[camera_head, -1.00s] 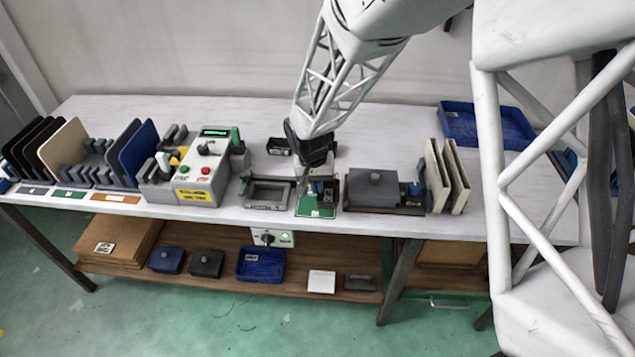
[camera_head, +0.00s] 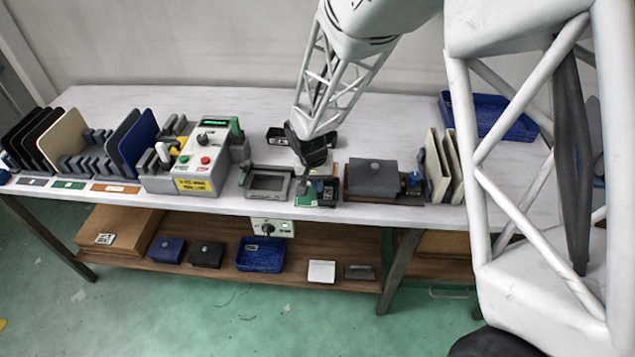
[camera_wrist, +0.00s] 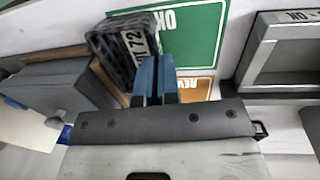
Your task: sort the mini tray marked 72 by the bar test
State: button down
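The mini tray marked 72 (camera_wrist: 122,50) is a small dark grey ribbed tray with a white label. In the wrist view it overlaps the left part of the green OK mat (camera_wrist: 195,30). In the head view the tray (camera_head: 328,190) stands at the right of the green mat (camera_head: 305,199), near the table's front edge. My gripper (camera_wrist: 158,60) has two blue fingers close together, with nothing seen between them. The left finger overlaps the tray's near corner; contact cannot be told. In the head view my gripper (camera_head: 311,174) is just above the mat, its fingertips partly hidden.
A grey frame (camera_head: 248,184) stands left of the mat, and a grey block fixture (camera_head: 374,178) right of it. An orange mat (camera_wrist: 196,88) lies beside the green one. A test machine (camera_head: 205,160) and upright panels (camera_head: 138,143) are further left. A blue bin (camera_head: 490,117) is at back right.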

================

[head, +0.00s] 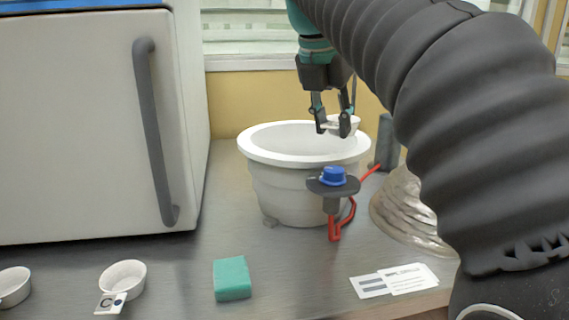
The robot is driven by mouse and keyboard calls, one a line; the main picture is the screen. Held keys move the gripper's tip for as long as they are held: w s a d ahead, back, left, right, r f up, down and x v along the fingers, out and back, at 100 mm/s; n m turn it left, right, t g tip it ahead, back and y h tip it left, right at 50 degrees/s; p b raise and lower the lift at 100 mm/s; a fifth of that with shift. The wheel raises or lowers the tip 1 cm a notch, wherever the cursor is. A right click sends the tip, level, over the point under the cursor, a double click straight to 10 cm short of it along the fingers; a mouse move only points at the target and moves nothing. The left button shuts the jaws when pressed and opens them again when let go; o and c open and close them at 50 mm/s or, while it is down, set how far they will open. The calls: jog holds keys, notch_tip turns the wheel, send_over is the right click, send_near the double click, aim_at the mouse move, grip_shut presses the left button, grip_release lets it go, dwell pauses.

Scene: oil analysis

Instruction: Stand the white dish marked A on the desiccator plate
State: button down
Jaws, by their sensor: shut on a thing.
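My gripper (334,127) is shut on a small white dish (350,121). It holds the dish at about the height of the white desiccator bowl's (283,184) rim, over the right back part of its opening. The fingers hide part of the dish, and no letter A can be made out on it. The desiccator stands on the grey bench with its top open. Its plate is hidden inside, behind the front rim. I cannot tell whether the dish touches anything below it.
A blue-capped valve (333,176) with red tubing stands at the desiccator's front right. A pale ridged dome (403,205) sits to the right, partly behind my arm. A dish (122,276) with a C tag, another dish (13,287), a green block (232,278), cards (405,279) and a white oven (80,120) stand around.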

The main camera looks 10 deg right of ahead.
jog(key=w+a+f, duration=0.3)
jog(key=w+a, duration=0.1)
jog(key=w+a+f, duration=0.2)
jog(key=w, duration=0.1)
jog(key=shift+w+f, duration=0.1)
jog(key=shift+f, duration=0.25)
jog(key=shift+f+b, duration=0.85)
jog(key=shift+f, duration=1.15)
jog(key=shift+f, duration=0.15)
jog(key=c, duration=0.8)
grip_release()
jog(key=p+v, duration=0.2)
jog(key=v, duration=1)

================

Repeat only the lines from the one with "[camera_head, -1.00s]" down to the one with "Your task: sort", word for word and both included, and leave the pictures out.

[camera_head, -1.00s] 
[camera_head, +0.00s] 
[camera_wrist, +0.00s] 
Your task: sort the mini tray marked 72 by the bar test

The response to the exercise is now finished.